## Aim
Repeat verbatim each line from the line with "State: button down" to the end of the entries. Pictures do not belong in the copy.

-=-=-=-=-

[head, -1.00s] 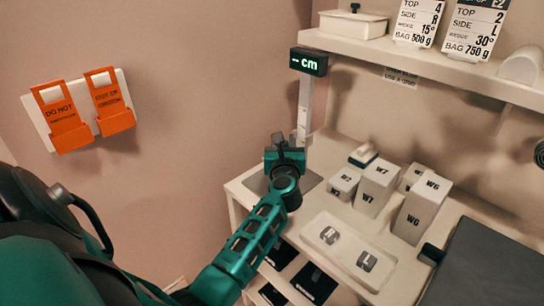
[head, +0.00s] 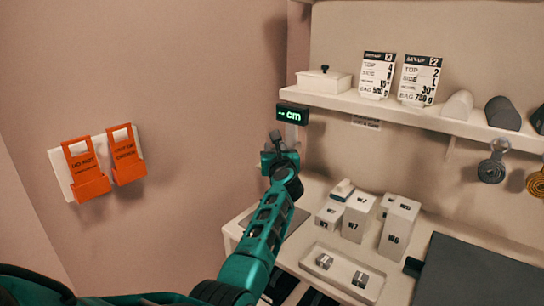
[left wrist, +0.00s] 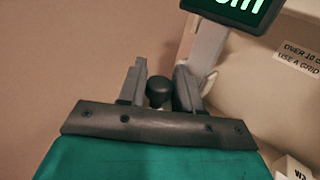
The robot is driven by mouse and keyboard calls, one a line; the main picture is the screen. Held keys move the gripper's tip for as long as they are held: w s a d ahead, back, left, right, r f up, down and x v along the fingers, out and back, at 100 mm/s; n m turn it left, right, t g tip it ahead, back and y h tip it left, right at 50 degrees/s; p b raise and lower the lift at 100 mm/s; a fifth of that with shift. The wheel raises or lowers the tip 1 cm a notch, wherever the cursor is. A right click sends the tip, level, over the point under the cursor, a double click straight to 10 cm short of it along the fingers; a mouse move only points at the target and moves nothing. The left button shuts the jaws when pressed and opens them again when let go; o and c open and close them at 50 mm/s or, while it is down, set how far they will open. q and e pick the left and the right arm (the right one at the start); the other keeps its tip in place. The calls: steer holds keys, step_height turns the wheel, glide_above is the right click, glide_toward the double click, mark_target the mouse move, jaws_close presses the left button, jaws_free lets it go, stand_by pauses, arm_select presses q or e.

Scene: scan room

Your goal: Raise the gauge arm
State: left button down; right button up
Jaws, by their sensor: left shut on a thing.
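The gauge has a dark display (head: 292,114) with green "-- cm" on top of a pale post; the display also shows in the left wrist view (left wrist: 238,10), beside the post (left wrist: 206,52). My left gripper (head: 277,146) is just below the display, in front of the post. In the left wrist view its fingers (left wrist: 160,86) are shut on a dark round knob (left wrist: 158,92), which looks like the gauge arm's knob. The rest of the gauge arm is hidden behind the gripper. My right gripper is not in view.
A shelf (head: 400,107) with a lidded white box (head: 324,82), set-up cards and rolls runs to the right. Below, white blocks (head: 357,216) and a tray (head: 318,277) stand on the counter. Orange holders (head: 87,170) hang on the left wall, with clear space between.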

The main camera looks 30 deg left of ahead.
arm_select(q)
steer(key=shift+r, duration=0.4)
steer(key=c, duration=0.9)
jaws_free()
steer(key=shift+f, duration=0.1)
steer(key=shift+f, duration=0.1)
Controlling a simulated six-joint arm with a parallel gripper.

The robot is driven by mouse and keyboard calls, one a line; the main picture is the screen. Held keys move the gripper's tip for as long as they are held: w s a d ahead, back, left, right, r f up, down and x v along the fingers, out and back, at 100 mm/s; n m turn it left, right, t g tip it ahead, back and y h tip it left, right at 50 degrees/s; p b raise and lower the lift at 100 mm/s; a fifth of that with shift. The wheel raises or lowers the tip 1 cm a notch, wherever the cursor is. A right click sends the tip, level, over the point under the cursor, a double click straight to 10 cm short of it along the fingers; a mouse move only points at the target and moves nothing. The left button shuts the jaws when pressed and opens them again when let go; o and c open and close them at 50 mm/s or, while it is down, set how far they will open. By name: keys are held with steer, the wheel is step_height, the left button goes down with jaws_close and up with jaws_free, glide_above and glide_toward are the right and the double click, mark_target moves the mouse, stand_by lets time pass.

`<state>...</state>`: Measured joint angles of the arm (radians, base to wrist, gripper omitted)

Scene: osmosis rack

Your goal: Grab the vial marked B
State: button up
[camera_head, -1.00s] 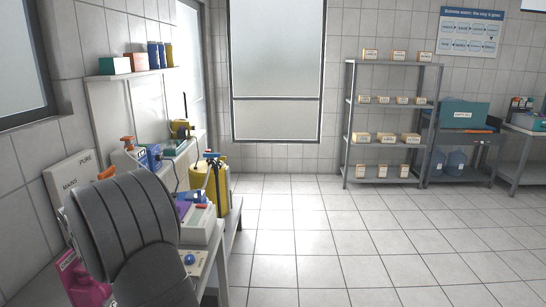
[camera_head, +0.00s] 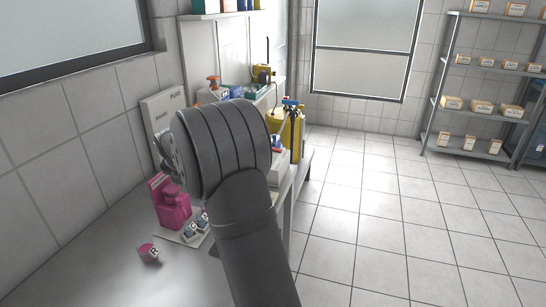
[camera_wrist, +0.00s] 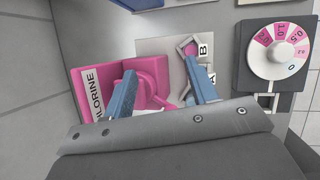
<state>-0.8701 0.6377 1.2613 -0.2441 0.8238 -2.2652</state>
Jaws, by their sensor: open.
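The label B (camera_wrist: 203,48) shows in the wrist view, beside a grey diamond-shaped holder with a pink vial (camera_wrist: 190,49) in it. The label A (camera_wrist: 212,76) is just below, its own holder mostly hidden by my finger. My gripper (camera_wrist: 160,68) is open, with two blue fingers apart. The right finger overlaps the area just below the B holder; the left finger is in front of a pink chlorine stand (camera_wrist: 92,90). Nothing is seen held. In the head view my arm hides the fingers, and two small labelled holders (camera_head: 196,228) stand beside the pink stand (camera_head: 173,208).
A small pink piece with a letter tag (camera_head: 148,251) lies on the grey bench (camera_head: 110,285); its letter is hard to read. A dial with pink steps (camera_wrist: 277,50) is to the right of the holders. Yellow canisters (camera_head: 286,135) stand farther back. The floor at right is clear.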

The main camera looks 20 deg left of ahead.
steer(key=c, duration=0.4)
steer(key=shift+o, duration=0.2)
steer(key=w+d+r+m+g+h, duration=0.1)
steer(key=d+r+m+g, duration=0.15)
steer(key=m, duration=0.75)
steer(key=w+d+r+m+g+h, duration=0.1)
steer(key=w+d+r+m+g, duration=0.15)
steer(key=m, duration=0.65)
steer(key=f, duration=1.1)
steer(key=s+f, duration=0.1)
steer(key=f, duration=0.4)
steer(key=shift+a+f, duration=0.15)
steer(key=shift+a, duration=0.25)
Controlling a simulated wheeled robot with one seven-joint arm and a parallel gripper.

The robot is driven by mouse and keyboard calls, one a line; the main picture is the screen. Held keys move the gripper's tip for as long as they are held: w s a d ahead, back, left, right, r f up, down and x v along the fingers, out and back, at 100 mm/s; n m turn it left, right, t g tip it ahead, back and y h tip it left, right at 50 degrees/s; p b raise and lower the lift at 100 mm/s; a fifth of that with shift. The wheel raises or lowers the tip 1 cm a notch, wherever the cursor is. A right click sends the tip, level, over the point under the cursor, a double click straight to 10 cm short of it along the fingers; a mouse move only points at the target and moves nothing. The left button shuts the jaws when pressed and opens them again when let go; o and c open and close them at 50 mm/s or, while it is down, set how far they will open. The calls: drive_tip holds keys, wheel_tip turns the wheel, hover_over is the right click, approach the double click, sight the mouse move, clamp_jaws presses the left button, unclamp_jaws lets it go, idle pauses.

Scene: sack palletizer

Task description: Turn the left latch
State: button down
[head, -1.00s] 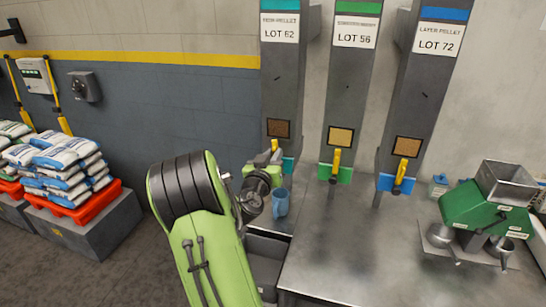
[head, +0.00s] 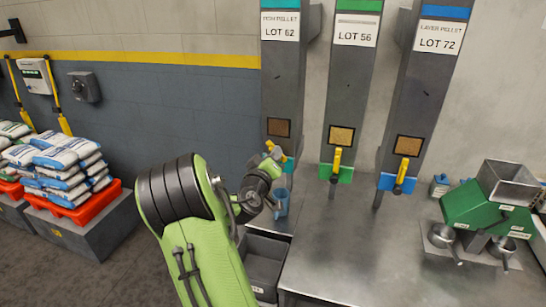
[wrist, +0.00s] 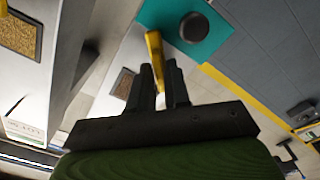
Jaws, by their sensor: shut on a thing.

-=-=-=-=-

## Answer for the task
State: button down
[head, -1.00s] 
[head, +0.00s] 
[wrist, +0.00s] 
Jaws, by their sensor: shut on a thing.

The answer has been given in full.